▶ _Data section_:
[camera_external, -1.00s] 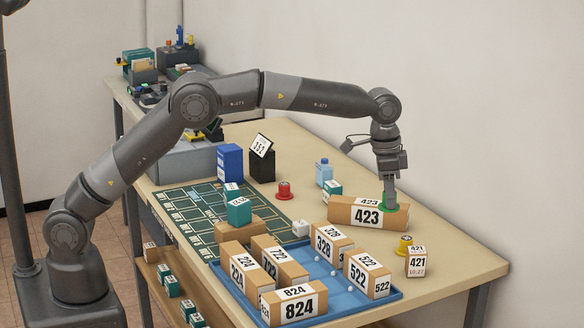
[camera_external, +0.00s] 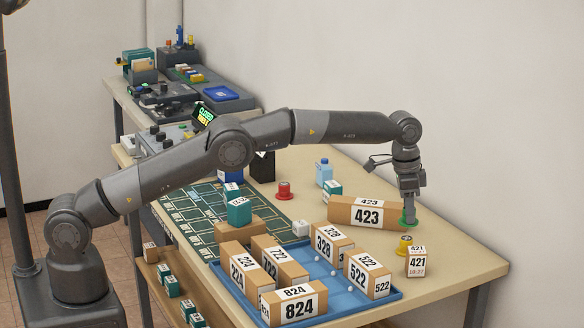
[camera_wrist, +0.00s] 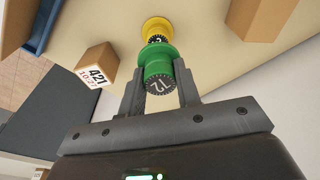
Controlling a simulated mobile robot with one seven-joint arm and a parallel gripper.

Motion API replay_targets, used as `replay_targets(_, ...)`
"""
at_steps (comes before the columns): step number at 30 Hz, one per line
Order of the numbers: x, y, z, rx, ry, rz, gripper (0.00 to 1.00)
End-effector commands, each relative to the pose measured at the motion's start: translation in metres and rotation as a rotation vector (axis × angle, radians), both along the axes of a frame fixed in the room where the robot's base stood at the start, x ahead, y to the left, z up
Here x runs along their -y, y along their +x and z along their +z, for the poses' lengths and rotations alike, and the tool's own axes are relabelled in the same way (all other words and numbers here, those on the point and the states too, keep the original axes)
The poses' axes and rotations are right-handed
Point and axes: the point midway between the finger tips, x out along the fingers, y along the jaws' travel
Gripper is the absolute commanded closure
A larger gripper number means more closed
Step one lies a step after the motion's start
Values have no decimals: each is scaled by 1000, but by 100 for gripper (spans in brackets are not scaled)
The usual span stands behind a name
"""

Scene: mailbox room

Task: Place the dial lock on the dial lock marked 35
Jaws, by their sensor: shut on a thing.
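My gripper (camera_wrist: 158,92) is shut on a green dial lock (camera_wrist: 158,66), whose dark dial face looks like it reads 12. In the external view the green lock (camera_external: 408,222) shows at the fingertips, just right of the 423 box. A yellow dial lock (camera_external: 404,245) stands on the table just in front of it. The yellow lock (camera_wrist: 157,29) also shows in the wrist view, right beyond the green one; its number is too small to read. A red dial lock (camera_external: 284,190) stands farther left, its number unreadable.
The long 423 box (camera_external: 340,213) is close left of my gripper. The 421 box (camera_external: 417,262) stands near the yellow lock. A blue tray (camera_external: 390,299) with several numbered boxes fills the front.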

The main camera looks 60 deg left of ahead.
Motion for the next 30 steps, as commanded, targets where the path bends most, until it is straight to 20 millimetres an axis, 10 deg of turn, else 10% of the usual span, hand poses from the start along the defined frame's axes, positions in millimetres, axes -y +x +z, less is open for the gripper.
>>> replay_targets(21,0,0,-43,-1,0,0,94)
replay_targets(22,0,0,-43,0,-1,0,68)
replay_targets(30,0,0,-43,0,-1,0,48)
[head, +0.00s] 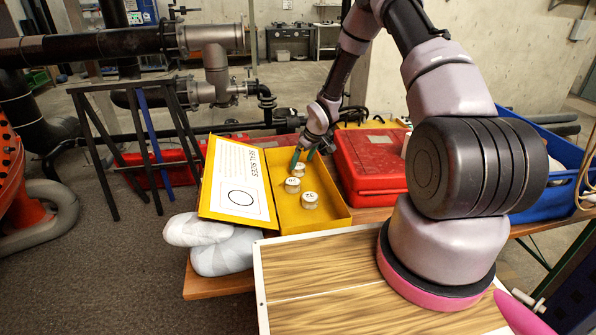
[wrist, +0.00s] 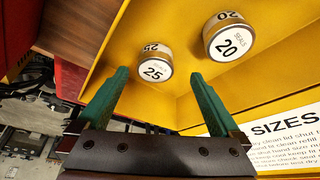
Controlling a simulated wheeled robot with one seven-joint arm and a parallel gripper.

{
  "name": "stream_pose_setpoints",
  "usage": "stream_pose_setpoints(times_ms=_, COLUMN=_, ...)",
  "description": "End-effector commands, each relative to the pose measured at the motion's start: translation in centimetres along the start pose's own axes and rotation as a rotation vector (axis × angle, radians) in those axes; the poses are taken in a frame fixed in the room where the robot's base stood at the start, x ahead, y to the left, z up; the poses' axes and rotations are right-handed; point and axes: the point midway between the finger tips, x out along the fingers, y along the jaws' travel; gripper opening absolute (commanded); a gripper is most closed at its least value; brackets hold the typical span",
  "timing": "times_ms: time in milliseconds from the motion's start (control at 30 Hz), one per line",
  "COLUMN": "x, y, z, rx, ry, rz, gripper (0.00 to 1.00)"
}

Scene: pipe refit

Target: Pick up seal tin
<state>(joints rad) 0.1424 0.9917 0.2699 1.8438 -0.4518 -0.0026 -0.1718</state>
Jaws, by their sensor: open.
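Several white-lidded seal tins stand in a yellow box (head: 338,210). The far tin (head: 298,170) is closest to my gripper (head: 303,157); a middle tin (head: 292,186) and a near tin (head: 310,202) stand closer to the camera. In the wrist view, the tin marked 25 (wrist: 155,67) shows between and just beyond the green fingertips of my gripper (wrist: 159,76). The tin marked 20 (wrist: 228,38) is to the right of the fingers. My gripper is open and empty; I cannot tell whether the fingers are level with the tin.
The box's open lid (head: 240,180), printed SEAL SIZES, leans out to the left. A red case (head: 370,165) stands right of the box, and a blue crate (head: 545,195) is farther right. Wrapped white bundles (head: 225,250) lie at the front left. A wood-grain board (head: 330,290) is nearest.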

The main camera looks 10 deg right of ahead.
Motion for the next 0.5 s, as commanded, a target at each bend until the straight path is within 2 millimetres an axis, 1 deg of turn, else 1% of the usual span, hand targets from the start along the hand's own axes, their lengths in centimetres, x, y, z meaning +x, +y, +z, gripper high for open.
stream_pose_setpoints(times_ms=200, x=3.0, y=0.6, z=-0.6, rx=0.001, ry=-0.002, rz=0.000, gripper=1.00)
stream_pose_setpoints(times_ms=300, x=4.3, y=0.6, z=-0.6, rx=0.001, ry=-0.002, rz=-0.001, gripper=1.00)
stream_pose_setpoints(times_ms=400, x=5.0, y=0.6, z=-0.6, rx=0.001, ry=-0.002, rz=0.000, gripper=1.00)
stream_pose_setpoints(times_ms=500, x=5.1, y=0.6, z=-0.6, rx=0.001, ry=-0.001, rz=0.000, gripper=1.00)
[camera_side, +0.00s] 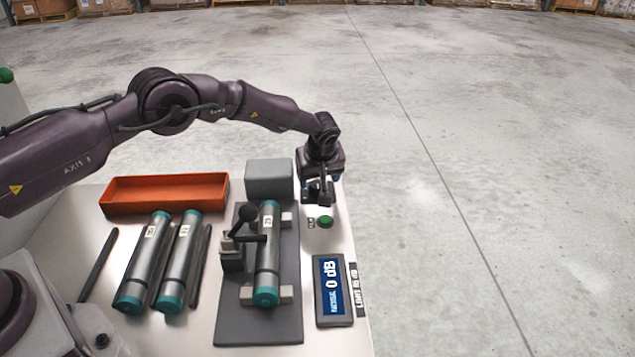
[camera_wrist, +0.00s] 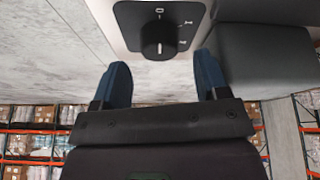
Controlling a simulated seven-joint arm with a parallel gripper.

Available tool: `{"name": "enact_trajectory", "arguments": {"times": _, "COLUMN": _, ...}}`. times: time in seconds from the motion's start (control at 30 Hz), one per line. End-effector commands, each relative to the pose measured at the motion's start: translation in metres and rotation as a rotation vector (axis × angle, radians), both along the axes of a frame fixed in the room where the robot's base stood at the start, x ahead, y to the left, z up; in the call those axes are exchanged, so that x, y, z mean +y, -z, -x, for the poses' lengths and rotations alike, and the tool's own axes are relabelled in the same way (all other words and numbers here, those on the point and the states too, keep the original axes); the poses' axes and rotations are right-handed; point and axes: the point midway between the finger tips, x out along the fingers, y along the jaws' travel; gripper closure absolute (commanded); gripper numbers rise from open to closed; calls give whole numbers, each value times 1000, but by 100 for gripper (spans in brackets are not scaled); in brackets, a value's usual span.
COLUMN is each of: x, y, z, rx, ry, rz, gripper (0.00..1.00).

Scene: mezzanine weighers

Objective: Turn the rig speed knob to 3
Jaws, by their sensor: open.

▶ _Task statement_:
Find every line in the records that contains the word "Controlling"; copy those lines.

▶ _Response to this exercise_:
Controlling a simulated mobile robot with one seven-joint arm and a parallel gripper.
Controlling a simulated wheeled robot with one seven-joint arm and a parallel gripper.
Controlling a simulated seven-joint arm with a parallel gripper.

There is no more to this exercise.